■ **Exercise**
Write out all lines holding the word "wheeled".
◇ ◇ ◇
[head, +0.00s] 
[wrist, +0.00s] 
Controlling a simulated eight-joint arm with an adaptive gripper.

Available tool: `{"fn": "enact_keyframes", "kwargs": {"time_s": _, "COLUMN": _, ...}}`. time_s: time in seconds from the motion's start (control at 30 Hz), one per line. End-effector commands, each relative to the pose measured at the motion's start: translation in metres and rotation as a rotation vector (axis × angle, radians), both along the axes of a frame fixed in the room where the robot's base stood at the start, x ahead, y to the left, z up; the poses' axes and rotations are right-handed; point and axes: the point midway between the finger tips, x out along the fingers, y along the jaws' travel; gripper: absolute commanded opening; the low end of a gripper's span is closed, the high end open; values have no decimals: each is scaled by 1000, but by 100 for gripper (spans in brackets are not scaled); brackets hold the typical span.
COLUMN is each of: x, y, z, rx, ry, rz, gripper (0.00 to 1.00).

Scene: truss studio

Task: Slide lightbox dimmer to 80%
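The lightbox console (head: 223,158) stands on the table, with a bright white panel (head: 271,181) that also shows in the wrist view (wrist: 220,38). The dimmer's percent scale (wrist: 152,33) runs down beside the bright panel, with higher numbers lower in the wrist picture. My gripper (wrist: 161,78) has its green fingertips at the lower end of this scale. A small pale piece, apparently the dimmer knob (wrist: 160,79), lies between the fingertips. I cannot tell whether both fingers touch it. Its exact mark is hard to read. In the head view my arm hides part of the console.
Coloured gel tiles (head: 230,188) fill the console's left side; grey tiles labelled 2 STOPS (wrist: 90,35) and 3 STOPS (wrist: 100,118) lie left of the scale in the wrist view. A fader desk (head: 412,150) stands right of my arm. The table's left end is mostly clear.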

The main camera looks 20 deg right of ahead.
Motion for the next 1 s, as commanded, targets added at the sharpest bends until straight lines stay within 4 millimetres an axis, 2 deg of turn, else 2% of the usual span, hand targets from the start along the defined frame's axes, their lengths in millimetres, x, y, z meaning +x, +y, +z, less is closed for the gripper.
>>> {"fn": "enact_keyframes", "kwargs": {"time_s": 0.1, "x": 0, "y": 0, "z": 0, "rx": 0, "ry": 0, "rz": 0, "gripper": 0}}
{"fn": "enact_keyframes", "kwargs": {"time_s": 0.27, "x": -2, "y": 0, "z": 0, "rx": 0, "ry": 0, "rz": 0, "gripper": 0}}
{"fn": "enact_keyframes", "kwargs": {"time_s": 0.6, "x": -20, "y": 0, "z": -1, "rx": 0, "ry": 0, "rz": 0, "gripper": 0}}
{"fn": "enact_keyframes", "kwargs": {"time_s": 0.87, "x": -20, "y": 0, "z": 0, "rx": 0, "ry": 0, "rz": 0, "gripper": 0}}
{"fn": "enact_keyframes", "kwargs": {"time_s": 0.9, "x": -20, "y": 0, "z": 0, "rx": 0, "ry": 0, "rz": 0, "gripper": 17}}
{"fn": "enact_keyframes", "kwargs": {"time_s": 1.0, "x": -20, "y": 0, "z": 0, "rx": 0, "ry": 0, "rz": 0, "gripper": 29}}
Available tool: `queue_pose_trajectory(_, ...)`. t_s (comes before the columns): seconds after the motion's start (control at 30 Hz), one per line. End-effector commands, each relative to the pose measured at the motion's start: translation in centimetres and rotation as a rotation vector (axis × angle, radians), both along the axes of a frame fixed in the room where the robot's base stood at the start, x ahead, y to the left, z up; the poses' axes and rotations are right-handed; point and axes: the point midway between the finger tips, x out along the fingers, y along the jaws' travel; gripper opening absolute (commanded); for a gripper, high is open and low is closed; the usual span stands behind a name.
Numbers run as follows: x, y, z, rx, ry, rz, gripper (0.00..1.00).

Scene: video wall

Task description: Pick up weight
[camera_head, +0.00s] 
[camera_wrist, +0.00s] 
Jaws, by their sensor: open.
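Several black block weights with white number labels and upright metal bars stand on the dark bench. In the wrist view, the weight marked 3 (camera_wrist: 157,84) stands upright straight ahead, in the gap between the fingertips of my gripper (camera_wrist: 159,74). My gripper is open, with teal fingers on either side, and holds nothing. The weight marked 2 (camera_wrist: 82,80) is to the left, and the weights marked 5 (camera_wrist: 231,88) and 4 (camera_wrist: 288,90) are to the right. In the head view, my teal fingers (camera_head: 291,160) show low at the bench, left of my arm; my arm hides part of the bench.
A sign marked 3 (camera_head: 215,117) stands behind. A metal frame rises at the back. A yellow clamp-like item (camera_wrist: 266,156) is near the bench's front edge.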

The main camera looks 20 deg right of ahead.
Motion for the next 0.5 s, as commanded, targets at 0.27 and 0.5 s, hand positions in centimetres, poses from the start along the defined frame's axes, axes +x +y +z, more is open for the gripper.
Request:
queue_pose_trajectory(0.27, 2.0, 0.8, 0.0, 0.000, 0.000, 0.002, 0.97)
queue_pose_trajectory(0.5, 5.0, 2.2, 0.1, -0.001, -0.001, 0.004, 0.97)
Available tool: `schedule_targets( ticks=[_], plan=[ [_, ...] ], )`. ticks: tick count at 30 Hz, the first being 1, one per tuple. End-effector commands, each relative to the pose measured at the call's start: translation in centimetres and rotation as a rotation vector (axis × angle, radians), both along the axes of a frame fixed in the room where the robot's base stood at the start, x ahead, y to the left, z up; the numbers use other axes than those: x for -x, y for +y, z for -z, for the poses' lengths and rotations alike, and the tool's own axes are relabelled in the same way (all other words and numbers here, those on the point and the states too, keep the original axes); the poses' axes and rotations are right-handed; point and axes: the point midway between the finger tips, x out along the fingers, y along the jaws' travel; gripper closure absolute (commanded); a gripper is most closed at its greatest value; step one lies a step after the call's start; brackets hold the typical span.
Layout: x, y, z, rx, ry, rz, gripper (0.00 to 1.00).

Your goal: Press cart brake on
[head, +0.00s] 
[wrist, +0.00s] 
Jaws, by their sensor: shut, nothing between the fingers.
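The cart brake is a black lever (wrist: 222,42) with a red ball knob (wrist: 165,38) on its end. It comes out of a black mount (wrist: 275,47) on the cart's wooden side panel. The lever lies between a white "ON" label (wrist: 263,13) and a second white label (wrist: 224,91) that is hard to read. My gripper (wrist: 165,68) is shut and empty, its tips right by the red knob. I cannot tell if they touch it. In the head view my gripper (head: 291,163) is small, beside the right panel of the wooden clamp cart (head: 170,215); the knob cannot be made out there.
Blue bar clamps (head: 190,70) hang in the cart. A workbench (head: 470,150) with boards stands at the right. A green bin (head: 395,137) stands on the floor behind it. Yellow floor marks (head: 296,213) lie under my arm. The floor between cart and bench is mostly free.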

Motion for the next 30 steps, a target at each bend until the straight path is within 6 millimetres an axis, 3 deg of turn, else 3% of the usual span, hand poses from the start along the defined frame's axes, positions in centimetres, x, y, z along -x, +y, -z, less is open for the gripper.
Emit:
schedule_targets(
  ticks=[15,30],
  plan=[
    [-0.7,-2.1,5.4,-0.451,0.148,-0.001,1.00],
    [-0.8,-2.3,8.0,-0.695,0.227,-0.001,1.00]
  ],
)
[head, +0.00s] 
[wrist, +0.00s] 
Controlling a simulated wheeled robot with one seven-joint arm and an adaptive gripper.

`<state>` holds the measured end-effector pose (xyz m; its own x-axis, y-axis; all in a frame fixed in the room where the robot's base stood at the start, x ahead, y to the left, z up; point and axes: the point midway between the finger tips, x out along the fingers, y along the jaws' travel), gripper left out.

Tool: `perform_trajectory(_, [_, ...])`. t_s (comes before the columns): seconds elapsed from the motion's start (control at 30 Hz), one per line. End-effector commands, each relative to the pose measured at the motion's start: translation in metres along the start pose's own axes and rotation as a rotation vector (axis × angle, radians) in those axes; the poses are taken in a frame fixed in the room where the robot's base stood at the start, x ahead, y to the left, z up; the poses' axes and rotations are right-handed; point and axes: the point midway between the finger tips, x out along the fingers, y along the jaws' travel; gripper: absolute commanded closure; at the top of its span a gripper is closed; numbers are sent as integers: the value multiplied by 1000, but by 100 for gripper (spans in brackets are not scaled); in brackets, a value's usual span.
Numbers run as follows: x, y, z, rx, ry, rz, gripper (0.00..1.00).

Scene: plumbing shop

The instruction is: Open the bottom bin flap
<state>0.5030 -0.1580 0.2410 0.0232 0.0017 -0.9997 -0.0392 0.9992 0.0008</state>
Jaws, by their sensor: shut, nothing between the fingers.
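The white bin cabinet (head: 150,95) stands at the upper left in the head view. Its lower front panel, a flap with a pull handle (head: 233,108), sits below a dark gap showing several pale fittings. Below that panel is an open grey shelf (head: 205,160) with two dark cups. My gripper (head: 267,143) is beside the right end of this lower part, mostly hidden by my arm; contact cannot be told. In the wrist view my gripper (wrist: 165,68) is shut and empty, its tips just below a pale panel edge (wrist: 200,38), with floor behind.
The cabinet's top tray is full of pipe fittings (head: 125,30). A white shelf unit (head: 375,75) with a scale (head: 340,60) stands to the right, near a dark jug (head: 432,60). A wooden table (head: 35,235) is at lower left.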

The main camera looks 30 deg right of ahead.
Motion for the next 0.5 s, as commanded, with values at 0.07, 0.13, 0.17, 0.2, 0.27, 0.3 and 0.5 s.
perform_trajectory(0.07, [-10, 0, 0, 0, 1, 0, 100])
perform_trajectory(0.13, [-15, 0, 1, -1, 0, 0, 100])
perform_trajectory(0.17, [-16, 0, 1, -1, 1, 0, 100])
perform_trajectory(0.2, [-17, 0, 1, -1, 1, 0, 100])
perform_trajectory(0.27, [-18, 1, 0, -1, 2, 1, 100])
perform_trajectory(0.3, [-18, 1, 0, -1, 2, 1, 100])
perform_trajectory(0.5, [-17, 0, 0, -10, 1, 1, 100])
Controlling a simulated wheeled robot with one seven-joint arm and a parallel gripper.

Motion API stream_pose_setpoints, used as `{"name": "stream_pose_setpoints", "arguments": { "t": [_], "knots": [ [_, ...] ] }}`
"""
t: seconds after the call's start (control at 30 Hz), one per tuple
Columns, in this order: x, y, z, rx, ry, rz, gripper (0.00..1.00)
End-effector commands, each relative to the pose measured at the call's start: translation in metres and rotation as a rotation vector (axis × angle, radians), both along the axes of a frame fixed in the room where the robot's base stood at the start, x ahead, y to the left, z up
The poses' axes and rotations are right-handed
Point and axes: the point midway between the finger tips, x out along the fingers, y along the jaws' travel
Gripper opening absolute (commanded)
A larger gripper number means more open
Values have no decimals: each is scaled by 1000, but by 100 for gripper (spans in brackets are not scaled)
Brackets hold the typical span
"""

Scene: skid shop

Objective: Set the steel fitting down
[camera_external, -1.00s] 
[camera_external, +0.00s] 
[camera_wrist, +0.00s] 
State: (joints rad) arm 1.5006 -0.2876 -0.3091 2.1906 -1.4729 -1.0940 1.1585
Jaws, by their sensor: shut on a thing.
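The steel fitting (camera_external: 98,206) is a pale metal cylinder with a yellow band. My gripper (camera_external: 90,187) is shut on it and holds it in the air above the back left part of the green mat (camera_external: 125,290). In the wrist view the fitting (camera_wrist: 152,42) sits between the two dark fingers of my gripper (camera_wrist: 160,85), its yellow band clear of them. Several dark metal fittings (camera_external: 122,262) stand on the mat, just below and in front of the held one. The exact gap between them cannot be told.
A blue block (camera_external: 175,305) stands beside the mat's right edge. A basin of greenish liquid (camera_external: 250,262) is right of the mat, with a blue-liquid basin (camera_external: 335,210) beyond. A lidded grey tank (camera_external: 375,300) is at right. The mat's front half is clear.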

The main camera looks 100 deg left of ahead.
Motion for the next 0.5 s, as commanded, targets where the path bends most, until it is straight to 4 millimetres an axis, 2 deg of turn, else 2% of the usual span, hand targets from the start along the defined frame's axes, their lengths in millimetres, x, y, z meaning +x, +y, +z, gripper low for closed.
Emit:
◇ ◇ ◇
■ **Result of this exercise**
Controlling a simulated wheeled robot with one seven-joint arm and an adaptive gripper.
Controlling a simulated wheeled robot with one seven-joint arm and a parallel gripper.

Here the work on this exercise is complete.